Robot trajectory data
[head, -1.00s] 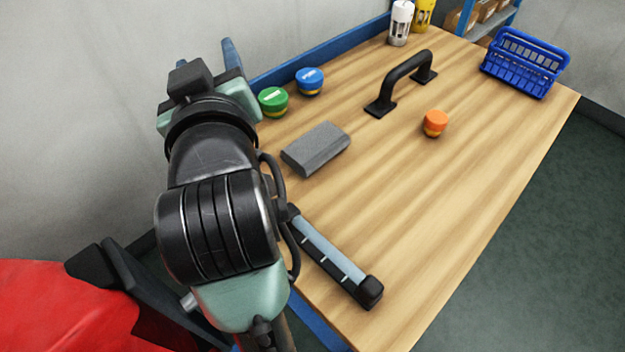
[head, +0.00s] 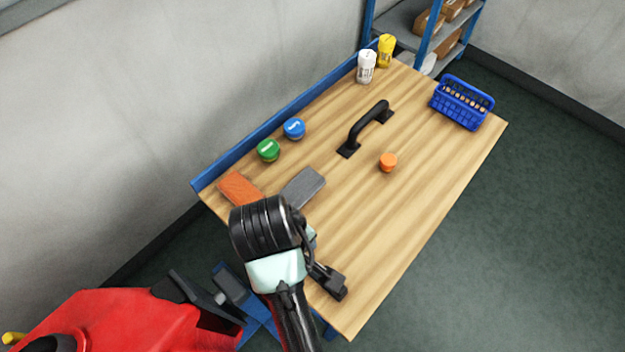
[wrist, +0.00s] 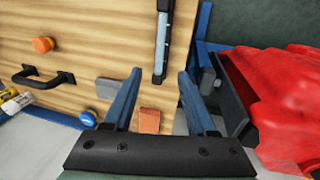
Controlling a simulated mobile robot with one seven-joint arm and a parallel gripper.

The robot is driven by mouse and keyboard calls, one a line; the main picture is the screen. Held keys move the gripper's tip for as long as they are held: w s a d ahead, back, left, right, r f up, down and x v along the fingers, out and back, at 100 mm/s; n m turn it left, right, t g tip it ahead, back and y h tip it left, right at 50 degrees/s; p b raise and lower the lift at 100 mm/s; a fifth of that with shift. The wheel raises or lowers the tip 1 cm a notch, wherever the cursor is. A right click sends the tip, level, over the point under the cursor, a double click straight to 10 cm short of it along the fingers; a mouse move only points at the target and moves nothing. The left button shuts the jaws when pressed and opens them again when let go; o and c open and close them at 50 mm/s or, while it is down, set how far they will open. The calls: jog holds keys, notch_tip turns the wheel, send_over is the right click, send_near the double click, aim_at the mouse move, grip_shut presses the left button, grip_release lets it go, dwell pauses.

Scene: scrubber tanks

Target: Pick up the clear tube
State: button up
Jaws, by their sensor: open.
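The clear tube (wrist: 162,45) is a pale bluish bar with black ends and light marks, lying on the wooden table (head: 420,185) near its front edge. In the head view my arm covers most of it, and only a black end (head: 331,283) shows clearly. My gripper (wrist: 160,72) is open and empty, with its two blue fingers apart. In the wrist view the tube's lower end appears between the fingertips and beyond them. I cannot tell how high the fingers are above it. In the head view my fingers are hidden behind my arm.
An orange block (head: 240,188) and a grey block (head: 304,187) lie near the tube. Green (head: 268,150) and blue (head: 294,128) round pieces, a black handle (head: 366,130) and an orange knob (head: 388,162) stand farther back. A blue basket (head: 462,103) is at the far right. The right side is clear.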

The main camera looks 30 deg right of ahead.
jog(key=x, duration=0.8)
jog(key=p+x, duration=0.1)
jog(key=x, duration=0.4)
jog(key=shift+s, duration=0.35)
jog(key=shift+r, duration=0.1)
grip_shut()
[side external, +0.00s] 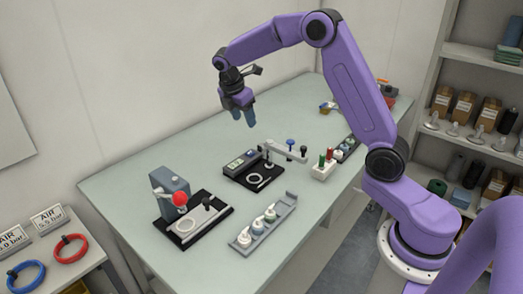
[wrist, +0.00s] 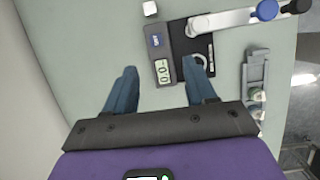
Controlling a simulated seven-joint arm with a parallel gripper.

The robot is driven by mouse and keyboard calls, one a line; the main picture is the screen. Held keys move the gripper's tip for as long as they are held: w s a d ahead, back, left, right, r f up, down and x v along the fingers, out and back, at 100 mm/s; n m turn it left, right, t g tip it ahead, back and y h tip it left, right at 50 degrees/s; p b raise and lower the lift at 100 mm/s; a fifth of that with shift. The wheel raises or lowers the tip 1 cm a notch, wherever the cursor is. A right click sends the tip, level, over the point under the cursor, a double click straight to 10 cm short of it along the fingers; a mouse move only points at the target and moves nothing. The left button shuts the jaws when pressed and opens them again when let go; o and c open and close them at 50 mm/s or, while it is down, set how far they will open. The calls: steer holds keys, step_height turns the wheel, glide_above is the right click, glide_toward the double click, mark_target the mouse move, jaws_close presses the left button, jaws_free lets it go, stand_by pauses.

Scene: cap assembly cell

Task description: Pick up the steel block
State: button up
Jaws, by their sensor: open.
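A small pale grey cube (wrist: 150,8), which looks like the steel block, sits on the bench at the top edge of the wrist view. It lies just beyond the dark unit with the displays. In the side view a small light shape behind that unit (side external: 268,143) may be the same cube, but it is too small to be sure. My gripper (side external: 244,121) hangs above the bench, fingers down and apart. In the wrist view my gripper (wrist: 160,68) is open, with nothing between its fingers, and the cube lies ahead of the fingertips.
The display unit (wrist: 160,58) and a black lever fixture (side external: 262,180) stand near the cube. A light lever arm with a blue knob (side external: 290,143) reaches right. A press with a red ball (side external: 180,199) and a grey rack (side external: 264,224) stand nearer. The bench's back left is clear.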

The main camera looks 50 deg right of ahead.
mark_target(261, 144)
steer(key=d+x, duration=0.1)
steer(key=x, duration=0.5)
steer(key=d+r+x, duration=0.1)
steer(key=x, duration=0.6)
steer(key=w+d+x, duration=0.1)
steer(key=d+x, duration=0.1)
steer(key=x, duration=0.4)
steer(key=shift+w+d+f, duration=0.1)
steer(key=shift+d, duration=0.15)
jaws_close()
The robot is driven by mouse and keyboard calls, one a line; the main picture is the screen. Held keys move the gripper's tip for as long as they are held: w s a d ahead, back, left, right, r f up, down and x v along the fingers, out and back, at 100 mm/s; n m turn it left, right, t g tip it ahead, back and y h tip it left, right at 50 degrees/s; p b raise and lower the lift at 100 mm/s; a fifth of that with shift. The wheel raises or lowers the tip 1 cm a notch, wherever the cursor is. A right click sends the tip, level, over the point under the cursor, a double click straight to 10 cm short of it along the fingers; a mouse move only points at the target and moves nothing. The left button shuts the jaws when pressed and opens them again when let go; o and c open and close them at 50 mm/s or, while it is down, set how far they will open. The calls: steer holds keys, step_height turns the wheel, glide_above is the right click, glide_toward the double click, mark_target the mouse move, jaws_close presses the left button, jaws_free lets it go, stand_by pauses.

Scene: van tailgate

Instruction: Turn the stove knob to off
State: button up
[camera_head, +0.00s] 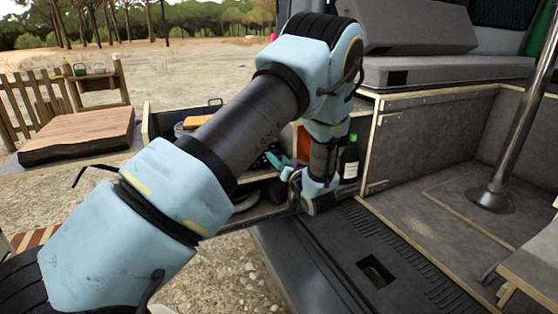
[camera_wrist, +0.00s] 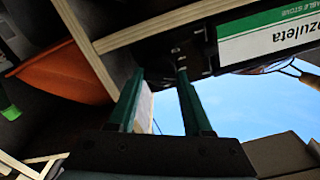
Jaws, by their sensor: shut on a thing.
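In the wrist view the dark stove (camera_wrist: 210,38) carries a white and green label reading "...ABLE STOVE" (camera_wrist: 270,33). My gripper (camera_wrist: 160,72) has its two teal fingers against the stove's dark front, a little apart from each other. It is shut on a dark part there, which I take to be the stove knob; its shape and turn angle are too dark and covered to read. In the head view my gripper (camera_head: 274,157) is at the open drawer unit beside the van, and my arm hides the stove.
The wooden-edged drawer unit (camera_head: 262,212) surrounds the gripper. A wooden board (camera_head: 78,135) is at the left. The grey van floor (camera_head: 440,215) at right is mostly clear, with a metal pole (camera_head: 515,120).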

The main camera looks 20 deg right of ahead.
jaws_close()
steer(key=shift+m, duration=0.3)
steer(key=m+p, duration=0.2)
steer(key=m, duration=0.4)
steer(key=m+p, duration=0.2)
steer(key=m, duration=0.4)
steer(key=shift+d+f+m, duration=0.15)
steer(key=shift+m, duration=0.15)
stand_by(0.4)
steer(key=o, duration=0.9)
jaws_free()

YOUR OBJECTIVE —
Select all lines in the listing that include the word "simulated".

EXERCISE SOLUTION —
Controlling a simulated mobile robot with one seven-joint arm and a parallel gripper.
Controlling a simulated seven-joint arm with a parallel gripper.

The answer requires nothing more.